Vier redenen waarom Hollywood zuigt en het onze eigen schuld is

RDJ134 10 juli 2012 om 15:55 uur

Wie dagelijks Eigenwereld.nl bezoekt weet wat een gruwelijke hekel ik heb aan remakes en reboots van films. Want Spider-Man, Total Recall en dadelijk ook nog Robocop doet veel kwaad bloed zetten bij veel film liefhebbers. Ook Cracked.com's Robbert Brockway stoort zich hier aan en schreef dit artikel, en ik ben het ook helemaal eens met het onderstaande:


#1. We're Too Media Savvy

How long has it been since we got a fresh, original story to get addicted to, though? If something's not a sequel, it's a reboot. If it's not a reboot, it's a reimagining. If it's not a reimagining, it's a mashup, or an homage, or a series of transparent references. It feels like we've seen everything before, doesn't it? Movies today aren't like new hit songs; they're like house DJ remixes -- more obnoxious versions of classic hits we've all heard a million times before. Are movies getting worse, or am I just getting old, or has the unique combination of exhaust fumes, whiskey, Red Bull and sun exposure that comprises my typical weekend permanently deformed the part of my brain that registers joy?

Yes.

But ALSO, it's because the last few generations of us all came of age at the highest point of media saturation in human history. When we were kids, cable TV was just hitting its stride, home video was all the rage, video games were first realizing their potential and the Internet was connecting everything together into one all-consuming pop culture blob. That blob hungrily, mindlessly devoured every piece of media it could get its gelatinous jowls around, and inevitably, it started excreting the desiccated remains out the other side.

This is that other side.

We, friends, are living beneath the asshole of the pop culture blob.

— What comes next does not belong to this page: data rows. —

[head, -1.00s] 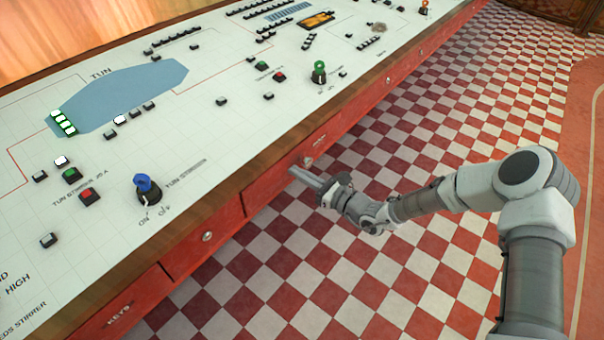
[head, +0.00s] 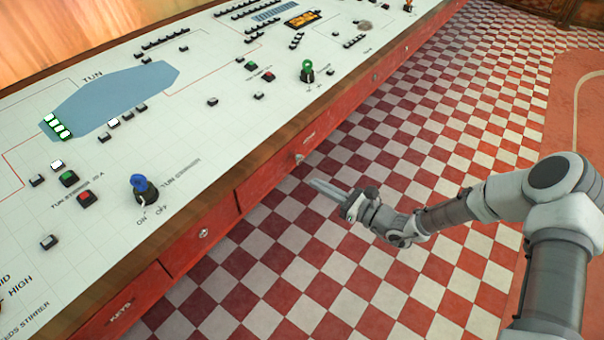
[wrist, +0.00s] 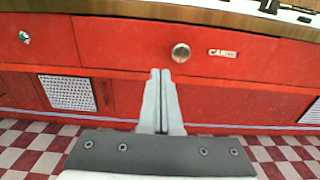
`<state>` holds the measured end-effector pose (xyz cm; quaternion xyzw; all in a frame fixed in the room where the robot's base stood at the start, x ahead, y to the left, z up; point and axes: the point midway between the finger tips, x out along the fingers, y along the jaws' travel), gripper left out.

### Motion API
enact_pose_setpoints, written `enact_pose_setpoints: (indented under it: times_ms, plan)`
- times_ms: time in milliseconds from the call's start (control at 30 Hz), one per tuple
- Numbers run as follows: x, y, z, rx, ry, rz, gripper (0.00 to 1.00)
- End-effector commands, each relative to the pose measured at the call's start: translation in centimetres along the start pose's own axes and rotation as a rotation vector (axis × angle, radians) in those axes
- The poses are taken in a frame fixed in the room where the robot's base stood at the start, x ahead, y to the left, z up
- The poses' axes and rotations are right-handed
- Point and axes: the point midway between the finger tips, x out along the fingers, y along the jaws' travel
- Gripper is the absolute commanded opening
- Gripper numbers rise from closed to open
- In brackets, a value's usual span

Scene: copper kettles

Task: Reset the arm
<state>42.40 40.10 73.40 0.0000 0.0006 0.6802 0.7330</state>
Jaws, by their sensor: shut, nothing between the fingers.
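My gripper (head: 324,190) is shut and empty. In the head view it is held in the air over the checkered floor, in front of the control desk's red drawers and apart from them. It points left toward the desk. In the wrist view the closed fingers (wrist: 160,85) point at a red drawer (wrist: 215,65) with a round knob (wrist: 181,52) and a partly readable label. My arm reaches in from the right of the head view.
The control desk (head: 215,130) runs diagonally across the left, with a blue knob (head: 140,184), a green knob (head: 307,68) and several small buttons on top. Its drawers have round knobs. The red and white checkered floor (head: 300,260) is clear.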

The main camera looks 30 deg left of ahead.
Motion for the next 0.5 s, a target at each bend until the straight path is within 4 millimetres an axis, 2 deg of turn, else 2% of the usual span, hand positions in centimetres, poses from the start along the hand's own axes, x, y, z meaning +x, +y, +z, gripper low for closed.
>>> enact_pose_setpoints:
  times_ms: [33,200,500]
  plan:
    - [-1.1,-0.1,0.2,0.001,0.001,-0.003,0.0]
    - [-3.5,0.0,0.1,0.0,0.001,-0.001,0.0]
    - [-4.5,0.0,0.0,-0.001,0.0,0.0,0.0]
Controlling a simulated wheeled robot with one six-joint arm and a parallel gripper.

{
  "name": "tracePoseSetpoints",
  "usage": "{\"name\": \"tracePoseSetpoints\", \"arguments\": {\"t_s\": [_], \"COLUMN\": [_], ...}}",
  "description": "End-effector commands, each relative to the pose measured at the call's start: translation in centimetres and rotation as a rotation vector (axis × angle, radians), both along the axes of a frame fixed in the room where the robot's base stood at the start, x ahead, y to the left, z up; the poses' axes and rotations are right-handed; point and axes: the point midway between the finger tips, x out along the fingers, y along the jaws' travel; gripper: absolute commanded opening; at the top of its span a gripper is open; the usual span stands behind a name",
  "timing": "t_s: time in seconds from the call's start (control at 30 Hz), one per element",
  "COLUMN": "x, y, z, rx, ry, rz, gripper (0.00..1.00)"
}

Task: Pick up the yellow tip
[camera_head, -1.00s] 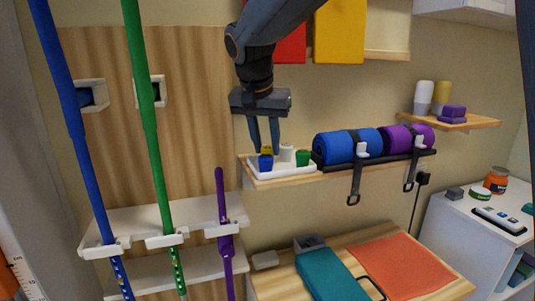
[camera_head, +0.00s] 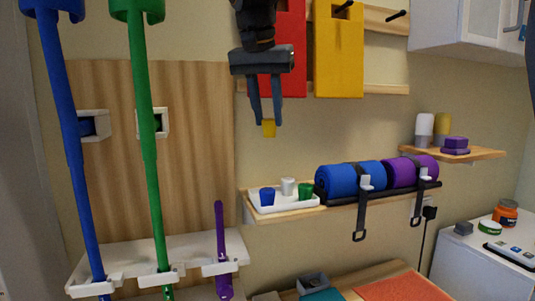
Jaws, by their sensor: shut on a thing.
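The yellow tip (camera_head: 269,129) is held between the fingertips of my gripper (camera_head: 266,121), which is shut on it. The gripper points down and holds the tip in the air, clear above the white tray (camera_head: 284,207). The tray stands on a wooden wall shelf and bears a blue tip (camera_head: 267,196), a white tip (camera_head: 288,186) and a green tip (camera_head: 306,191). The fingers hide the upper part of the yellow tip.
Red (camera_head: 283,60) and yellow (camera_head: 338,55) hanging pads are behind and beside my gripper. Blue (camera_head: 350,179) and purple (camera_head: 399,172) rolls lie right of the tray. Blue (camera_head: 75,170) and green (camera_head: 149,190) poles stand at left.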

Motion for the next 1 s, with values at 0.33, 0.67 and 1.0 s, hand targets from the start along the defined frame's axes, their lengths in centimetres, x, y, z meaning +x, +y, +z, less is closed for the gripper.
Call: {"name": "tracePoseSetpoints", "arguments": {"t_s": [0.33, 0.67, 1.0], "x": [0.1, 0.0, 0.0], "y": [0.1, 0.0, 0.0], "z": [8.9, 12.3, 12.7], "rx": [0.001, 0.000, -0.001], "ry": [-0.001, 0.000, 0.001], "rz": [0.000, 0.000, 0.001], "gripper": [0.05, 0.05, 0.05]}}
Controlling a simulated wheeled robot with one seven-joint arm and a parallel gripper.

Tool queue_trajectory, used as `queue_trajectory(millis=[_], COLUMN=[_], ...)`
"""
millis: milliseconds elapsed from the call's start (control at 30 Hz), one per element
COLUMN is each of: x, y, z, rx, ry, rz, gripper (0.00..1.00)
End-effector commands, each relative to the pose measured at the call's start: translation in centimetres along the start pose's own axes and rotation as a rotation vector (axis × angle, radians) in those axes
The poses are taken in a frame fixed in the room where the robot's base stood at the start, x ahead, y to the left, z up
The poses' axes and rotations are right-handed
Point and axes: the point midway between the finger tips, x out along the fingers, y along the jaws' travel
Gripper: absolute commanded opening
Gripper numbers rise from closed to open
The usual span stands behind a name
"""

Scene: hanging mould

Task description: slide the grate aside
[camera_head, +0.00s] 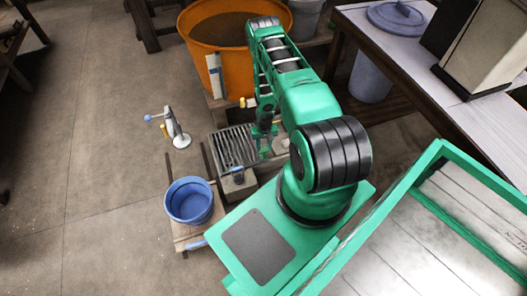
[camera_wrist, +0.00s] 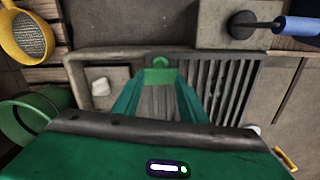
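The grate (camera_head: 232,148), a panel of dark parallel slats, lies low on the floor in the head view. In the wrist view its slats (camera_wrist: 222,84) fill the right part of a grey frame (camera_wrist: 100,58). The left part of that frame shows a flat dark area with a pale lump (camera_wrist: 101,87). My gripper (camera_head: 265,139) points down at the right side of the grate.
A blue bucket (camera_head: 189,201) stands in front of the grate. A clamp-like tool with a blue handle (camera_head: 172,128) stands to its left. An orange tub (camera_head: 215,62) is behind, and a table (camera_head: 400,62) is at right. The floor at left is clear.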

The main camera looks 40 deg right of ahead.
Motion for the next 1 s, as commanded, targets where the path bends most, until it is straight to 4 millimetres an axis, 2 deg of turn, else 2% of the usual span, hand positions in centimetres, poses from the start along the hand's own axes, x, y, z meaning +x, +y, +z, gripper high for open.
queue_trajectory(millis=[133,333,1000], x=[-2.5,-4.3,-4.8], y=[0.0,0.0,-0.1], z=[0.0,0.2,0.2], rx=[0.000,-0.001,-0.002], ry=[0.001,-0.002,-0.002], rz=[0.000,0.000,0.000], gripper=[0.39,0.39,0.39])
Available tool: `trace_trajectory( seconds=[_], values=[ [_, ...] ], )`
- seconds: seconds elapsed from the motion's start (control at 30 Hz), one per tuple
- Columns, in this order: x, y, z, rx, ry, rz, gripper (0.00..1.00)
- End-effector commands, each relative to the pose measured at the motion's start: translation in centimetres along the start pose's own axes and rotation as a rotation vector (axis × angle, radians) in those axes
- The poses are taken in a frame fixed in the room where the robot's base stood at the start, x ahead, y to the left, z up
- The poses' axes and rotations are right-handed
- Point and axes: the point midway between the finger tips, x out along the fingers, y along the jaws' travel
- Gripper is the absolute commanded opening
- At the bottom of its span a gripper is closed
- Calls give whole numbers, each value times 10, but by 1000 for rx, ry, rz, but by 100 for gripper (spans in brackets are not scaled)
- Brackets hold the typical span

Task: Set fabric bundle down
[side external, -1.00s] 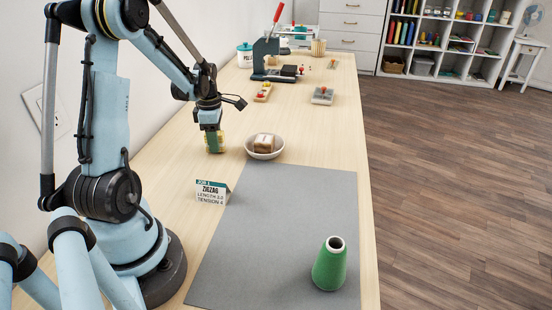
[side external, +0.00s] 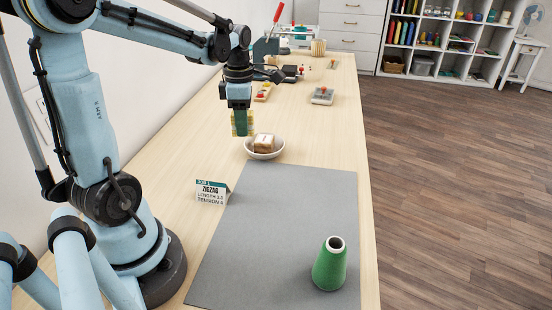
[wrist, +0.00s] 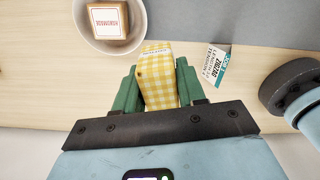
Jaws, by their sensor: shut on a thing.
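My gripper (side external: 241,124) is shut on a yellow-and-white checked fabric bundle (wrist: 159,80). In the wrist view the bundle sits between the two green fingers, with a pale label along its far edge. In the side view the bundle is mostly hidden behind the fingers, and only yellow edges show. The gripper points down and is held above the wooden table (side external: 190,150), just left of and behind a white bowl (side external: 250,154). The bowl holds a brown block with a white top (side external: 264,142), whose red-framed label shows in the wrist view (wrist: 106,17).
A zigzag job card (side external: 211,191) stands by the left edge of a grey mat (side external: 290,200). A green thread cone (side external: 330,266) stands on the mat. Small trays (side external: 322,96) and a dark machine (side external: 266,54) stand farther back. The mat's middle is clear.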

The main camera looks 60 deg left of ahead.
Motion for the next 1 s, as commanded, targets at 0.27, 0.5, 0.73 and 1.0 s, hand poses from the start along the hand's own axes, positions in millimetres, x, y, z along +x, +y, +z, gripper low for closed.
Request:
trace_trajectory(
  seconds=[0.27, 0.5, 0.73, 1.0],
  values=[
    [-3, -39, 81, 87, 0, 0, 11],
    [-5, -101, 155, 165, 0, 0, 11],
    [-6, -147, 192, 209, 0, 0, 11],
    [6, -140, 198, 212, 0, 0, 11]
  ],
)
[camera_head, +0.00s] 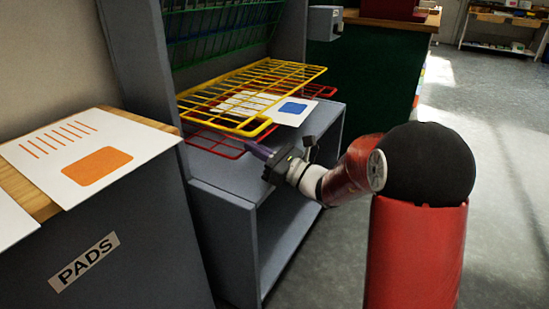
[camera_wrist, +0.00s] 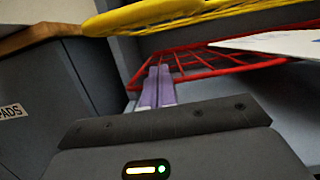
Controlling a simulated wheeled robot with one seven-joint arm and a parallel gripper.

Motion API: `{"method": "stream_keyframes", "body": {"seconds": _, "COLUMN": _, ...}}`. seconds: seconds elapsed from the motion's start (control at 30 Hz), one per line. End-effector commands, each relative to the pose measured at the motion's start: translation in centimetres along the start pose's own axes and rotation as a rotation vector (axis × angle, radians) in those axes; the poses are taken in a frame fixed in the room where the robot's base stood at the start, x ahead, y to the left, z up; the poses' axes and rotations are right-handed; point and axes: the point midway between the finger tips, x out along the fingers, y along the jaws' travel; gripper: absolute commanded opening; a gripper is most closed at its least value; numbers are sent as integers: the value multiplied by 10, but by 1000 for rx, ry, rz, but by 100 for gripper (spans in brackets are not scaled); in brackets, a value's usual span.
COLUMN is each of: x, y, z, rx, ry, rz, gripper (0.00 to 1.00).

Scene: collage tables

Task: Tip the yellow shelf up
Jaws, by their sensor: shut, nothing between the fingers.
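The yellow shelf (camera_head: 243,92) is a wire rack in the grey drying cabinet, lying nearly level above a red wire shelf (camera_head: 215,144). Its front edge passes across the top of the wrist view (camera_wrist: 160,14). My gripper (camera_head: 255,150) is at the cabinet's front, with its purple fingers together and empty. In the wrist view the fingers (camera_wrist: 159,80) point inward below the yellow shelf's front edge, over or beside the red shelf (camera_wrist: 200,64). I cannot tell whether they touch either shelf.
A white sheet with a blue patch (camera_head: 293,108) lies on the red shelf. Green shelves (camera_head: 215,40) are tilted up above. The grey PADS cabinet (camera_head: 120,255) with printed sheets (camera_head: 90,150) stands at left. Open floor (camera_head: 500,150) lies at right.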

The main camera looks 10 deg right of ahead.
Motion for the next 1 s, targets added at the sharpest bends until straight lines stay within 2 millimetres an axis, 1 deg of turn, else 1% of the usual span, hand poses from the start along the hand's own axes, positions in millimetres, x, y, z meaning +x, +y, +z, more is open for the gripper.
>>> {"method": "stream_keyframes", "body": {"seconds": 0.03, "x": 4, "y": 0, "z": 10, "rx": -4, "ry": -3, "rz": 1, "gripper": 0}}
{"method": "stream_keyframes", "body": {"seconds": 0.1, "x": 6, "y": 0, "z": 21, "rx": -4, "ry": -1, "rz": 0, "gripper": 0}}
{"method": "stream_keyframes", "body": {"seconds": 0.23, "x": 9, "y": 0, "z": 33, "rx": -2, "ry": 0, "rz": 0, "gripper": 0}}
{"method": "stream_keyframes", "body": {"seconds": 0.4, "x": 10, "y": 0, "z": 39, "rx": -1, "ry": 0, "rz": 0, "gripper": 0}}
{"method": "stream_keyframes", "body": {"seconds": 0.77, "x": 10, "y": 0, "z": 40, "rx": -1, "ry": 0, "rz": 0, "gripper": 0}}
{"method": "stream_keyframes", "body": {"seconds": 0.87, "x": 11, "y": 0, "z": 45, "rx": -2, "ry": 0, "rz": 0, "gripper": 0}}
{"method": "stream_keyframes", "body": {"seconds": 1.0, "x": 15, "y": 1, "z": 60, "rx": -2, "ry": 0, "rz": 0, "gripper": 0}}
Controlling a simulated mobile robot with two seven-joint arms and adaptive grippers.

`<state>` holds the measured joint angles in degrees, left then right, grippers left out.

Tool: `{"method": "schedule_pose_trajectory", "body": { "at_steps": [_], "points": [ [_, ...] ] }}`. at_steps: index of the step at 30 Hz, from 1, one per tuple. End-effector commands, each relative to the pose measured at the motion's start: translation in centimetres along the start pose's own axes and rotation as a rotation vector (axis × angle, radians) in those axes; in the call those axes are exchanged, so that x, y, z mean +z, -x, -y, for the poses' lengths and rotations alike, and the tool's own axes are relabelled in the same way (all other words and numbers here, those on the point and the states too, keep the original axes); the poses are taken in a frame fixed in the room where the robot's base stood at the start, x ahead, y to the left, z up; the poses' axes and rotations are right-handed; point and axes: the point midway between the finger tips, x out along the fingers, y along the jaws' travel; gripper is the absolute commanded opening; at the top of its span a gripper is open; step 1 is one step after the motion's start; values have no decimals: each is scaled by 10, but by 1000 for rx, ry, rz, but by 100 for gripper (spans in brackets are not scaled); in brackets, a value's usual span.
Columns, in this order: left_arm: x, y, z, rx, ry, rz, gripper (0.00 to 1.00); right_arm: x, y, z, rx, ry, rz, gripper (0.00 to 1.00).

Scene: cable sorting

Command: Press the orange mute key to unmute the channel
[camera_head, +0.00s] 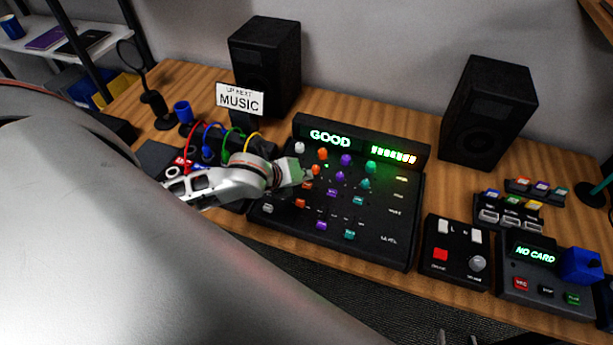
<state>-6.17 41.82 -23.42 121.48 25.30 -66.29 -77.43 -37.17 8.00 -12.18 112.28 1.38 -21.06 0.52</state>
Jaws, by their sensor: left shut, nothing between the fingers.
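The black mixing console (378,250) stands on the wooden table, with columns of white, orange, purple and teal controls. Several orange controls show, including a top knob (322,154) and a lower cap (300,203). I cannot tell for certain which one is the mute key. My left gripper (305,177) reaches in from the left over the console, shut and empty, its tips close to the orange column. It hides part of the white and orange columns. Whether it touches a control is unclear. The console's display (330,138) reads GOOD in green. My right gripper is not clearly seen.
Two black speakers (265,65) (487,110) stand behind the console. A MUSIC sign (240,99) and coloured looped cables (222,135) are left of it. A red-buttoned box (455,255) and a NO CARD unit (545,275) are right. My large arm link fills the left foreground.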

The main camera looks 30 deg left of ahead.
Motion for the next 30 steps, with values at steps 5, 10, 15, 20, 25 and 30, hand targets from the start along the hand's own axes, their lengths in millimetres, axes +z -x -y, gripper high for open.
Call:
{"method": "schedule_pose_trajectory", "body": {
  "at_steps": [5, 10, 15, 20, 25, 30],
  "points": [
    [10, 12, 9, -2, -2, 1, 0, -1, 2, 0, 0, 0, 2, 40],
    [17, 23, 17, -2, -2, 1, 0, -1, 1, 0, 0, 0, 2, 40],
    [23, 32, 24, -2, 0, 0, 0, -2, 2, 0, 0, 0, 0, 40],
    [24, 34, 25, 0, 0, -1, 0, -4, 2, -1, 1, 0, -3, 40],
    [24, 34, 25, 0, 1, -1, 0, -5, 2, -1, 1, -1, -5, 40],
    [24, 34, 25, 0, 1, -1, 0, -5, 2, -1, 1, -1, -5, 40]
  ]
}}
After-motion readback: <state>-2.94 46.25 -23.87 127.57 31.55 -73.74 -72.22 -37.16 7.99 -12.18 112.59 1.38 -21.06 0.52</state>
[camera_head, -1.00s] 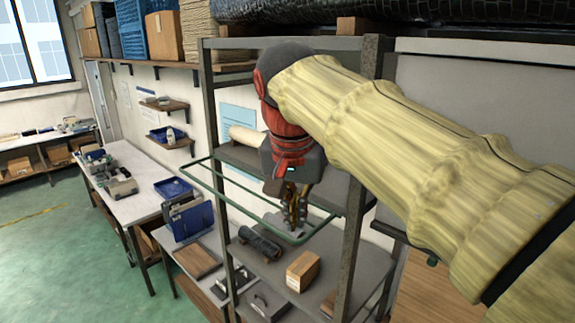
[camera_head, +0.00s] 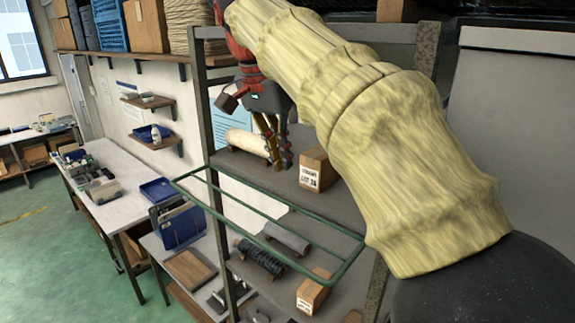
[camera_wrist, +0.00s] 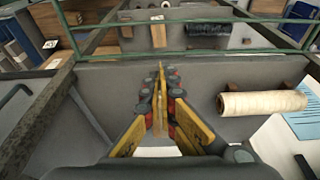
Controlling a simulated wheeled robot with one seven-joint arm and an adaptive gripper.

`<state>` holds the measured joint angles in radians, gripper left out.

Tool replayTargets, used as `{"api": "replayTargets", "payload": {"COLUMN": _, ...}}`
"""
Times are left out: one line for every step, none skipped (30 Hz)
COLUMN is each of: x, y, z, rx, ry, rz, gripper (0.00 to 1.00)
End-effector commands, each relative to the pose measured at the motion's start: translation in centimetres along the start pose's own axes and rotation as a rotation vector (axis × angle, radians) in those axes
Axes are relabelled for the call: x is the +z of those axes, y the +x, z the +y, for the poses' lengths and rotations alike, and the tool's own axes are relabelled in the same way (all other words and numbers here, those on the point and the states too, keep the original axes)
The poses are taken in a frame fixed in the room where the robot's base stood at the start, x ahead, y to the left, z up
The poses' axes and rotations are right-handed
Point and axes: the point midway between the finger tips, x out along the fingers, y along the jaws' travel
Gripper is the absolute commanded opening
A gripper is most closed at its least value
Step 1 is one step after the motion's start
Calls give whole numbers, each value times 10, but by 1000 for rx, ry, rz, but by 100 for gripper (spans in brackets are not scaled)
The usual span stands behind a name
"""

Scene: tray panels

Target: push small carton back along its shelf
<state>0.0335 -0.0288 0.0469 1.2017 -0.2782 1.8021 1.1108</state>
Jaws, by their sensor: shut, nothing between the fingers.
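A small brown carton with a white printed label (camera_head: 314,171) stands upright on the upper grey shelf (camera_head: 345,205) in the head view. A similar labelled carton (camera_head: 313,293) stands on the shelf below. My gripper (camera_head: 281,168) is shut and empty, pointing down over the upper shelf. In the head view it appears just left of the upper carton, and I cannot tell whether they touch. In the wrist view the closed fingers (camera_wrist: 158,80) fill the middle, and I cannot clearly make out the upper carton there.
A cream roll (camera_head: 248,143) lies on the upper shelf left of my gripper. A green rail (camera_head: 255,239) juts out in front of the rack. A grey roll (camera_head: 287,238) and a dark ribbed roll (camera_head: 261,256) lie on the lower shelf. Rack posts (camera_head: 212,125) flank the shelves.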

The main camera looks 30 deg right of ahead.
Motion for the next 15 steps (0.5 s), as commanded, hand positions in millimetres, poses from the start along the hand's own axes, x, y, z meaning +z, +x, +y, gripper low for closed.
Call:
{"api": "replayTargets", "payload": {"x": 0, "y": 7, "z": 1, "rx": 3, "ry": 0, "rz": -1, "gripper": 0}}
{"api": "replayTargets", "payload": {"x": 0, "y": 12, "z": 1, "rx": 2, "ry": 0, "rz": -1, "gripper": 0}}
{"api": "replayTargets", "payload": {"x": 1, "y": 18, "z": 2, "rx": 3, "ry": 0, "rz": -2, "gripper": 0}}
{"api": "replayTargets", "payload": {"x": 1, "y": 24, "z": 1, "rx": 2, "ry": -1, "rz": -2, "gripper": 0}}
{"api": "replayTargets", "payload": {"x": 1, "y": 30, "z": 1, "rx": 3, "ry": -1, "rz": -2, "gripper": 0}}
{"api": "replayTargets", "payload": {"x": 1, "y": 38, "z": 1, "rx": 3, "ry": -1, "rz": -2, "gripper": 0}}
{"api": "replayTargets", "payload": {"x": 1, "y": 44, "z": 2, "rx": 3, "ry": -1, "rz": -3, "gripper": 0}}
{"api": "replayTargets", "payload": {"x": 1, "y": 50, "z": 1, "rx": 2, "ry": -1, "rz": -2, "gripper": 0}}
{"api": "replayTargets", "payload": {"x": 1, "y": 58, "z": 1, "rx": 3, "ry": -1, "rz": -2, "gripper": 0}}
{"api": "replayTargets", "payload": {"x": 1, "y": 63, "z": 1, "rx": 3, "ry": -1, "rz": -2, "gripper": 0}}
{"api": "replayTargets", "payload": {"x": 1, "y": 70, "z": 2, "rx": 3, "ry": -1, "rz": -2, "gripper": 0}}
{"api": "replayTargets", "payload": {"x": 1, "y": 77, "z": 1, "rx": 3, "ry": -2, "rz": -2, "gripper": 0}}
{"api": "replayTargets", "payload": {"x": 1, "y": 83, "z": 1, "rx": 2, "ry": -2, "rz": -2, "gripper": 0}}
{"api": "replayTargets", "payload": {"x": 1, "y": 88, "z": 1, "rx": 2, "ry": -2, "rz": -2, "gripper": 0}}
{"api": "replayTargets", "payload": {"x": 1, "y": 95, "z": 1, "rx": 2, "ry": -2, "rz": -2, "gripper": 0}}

There's nothing new or exciting to people like me, because people like me were thrown body and soul into the media Big Bang. The atoms of everything we love were used to build everything you see today. If you grew up in the '60s, the first time you saw Planet of the Apes, it probably blew your mind. How could you have seen that twist coming? There had never been anything like it. And that's because you spent maybe two hours a week at the movies, if you were a huge fan. Between those times, you did other things like "run around outside" or "speak to other human beings." My generation didn't watch movies in the theater -- we watched them in our living rooms, in our bedrooms, on our phones or in our friggin' cars while driving on the highway. We're not blown away by the reboot of Planet of the Apes, because we not only saw the original -- we watched the first reboot, the sequel to that reboot and the Director's Cut of the reimagining of that sequel, and played the Alternate Reality Game for the pre-release of the reboot on the movie's website.

It's not that Hollywood's out of ideas -- they've never had a ton to begin with. It's that we've simply hit our saturation point. I said I was excited about Looper, earlier -- but I've seen Goodfellas, The Professional and Back to the Future a billion times each. I'm so up on its source material that everything is probably going to feel mind-numbingly familiar. I watched Brave this weekend, but I saw Mulan when I was younger -- I didn't get much out of the Scottish reboot.

It used to be fine to create along the lines of your influences, because most people didn't share the same influences. But now we're growing up connected, watching and reading and listening to the same things -- because we're all watching and reading and listening to everything. I mentioned earlier that movies are using niche markets like a crutch, and you've probably never seen a Madea movie -- but I bet if you did, you'd catch elements of Soul Food and Mrs. Doubtfire, a little Friday and just a touch of Guess Who's Coming to Dinner.

If you've heard all of the songs a million times before, even the most talented musician in the world can only issue remixes.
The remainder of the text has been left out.